■ **OBJECTIVE**
Any pictures in the records below must be left out when you repeat the lines from the line containing "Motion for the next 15" through the line containing "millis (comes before" exactly.

■ **RECORDS SUPPLIED**
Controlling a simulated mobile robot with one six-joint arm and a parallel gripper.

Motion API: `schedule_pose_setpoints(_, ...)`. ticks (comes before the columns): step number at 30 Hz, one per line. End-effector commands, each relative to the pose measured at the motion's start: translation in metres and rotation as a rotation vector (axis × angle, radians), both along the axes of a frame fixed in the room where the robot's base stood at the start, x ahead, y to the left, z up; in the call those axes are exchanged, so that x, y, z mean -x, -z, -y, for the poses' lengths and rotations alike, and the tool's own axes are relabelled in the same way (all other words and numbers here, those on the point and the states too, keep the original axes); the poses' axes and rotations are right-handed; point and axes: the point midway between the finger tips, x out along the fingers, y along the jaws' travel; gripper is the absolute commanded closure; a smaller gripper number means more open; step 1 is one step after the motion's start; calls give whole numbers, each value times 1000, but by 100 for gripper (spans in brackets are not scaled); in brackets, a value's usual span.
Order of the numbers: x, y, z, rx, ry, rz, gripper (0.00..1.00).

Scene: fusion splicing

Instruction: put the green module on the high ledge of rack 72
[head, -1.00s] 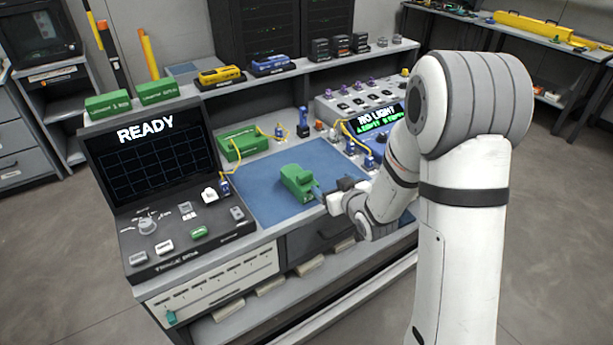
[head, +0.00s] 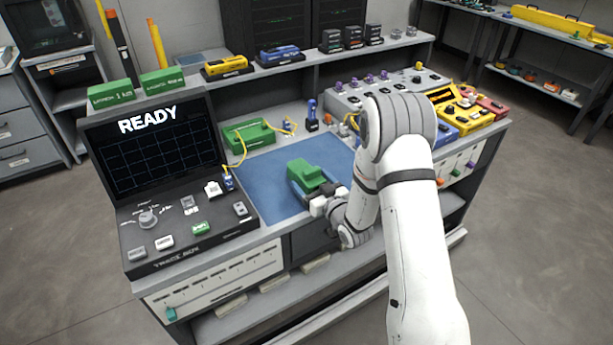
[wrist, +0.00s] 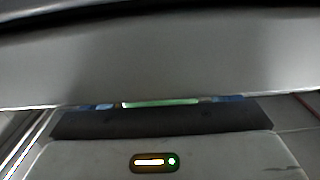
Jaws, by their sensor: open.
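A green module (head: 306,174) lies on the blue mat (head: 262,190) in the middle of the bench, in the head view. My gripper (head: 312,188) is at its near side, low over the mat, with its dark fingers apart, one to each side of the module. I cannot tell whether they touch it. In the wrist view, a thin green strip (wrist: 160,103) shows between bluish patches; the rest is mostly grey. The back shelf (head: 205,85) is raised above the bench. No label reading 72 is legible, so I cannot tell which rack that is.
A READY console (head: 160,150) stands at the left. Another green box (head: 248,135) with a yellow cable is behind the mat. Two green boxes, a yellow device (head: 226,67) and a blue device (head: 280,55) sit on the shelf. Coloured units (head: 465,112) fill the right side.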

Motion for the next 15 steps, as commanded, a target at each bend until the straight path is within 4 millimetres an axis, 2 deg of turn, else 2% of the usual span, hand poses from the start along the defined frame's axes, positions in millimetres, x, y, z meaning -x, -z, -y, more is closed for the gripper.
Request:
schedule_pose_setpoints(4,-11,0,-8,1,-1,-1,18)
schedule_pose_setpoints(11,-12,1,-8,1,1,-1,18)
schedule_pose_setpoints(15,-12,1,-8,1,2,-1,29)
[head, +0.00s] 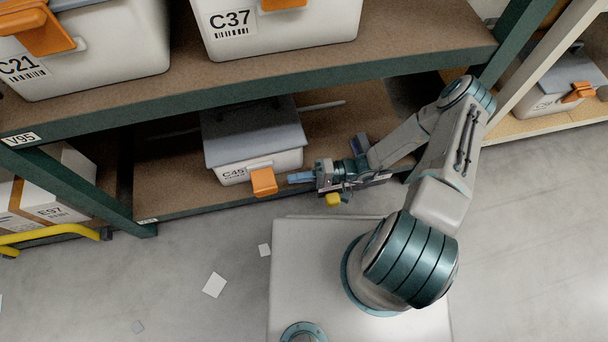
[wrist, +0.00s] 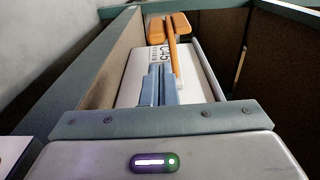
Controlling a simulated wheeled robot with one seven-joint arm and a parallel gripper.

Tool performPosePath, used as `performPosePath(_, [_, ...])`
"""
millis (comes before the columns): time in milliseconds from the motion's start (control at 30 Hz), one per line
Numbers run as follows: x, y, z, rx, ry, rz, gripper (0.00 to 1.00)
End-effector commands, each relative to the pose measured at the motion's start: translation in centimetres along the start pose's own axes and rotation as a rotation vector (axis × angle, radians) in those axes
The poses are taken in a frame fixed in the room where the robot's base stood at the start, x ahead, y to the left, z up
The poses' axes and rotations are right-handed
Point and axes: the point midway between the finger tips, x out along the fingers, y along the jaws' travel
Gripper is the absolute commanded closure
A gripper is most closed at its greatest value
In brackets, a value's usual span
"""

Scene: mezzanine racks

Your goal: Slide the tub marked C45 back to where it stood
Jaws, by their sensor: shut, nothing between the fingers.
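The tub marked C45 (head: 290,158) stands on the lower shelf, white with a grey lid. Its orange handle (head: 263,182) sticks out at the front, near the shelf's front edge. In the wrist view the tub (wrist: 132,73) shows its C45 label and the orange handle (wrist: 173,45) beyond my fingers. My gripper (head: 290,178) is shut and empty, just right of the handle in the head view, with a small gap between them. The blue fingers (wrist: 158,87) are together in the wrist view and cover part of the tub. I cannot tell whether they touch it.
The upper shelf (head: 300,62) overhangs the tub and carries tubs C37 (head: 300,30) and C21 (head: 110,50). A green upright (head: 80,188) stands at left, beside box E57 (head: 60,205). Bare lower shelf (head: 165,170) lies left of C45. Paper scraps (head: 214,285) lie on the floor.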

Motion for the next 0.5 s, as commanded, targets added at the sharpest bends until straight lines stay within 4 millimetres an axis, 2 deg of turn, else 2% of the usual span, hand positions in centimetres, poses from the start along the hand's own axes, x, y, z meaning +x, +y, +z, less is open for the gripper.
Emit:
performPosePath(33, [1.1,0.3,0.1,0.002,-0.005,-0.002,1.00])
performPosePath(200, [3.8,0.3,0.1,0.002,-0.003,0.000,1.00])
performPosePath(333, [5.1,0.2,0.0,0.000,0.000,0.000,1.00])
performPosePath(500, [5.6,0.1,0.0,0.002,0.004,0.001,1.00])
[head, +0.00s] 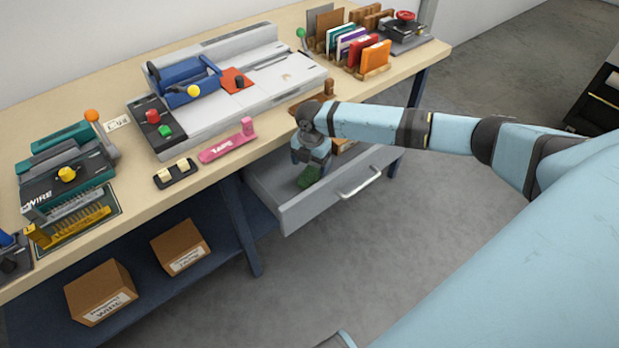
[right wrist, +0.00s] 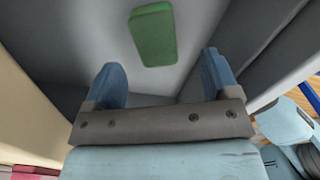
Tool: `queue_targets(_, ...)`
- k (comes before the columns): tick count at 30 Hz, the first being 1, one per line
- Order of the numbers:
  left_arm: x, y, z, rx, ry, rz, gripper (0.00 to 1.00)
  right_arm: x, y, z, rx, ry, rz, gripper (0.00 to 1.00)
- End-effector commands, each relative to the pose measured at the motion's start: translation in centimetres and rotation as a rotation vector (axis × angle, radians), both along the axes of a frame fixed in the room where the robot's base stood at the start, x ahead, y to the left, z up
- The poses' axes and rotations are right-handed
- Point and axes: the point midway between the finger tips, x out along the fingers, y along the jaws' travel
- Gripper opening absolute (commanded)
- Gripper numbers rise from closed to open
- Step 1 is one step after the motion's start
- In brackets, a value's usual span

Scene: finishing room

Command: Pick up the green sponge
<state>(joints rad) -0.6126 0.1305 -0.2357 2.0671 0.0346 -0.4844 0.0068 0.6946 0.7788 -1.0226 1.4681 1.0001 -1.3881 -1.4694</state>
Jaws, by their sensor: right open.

■ **CORRECT RESULT**
Motion for the next 15 steps, as commanded, a target at each bend until the straight path is within 4 millimetres an axis, 2 deg of turn, else 2% of the usual span, hand poses from the start along the defined frame's axes, positions in millimetres, x, y, z meaning -x, -z, -y, more is closed for the gripper.
Request:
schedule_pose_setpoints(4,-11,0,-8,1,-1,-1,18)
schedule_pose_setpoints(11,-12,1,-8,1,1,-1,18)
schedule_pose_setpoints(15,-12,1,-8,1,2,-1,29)
[head, +0.00s] 
[wrist, +0.00s] 
Controlling a simulated wheeled robot with one seven-joint arm and a parallel gripper.

Tool performPosePath, used as `performPosePath(_, [_, ...])`
"""
millis (comes before the columns): time in milliseconds from the motion's start (control at 30 Hz), one per line

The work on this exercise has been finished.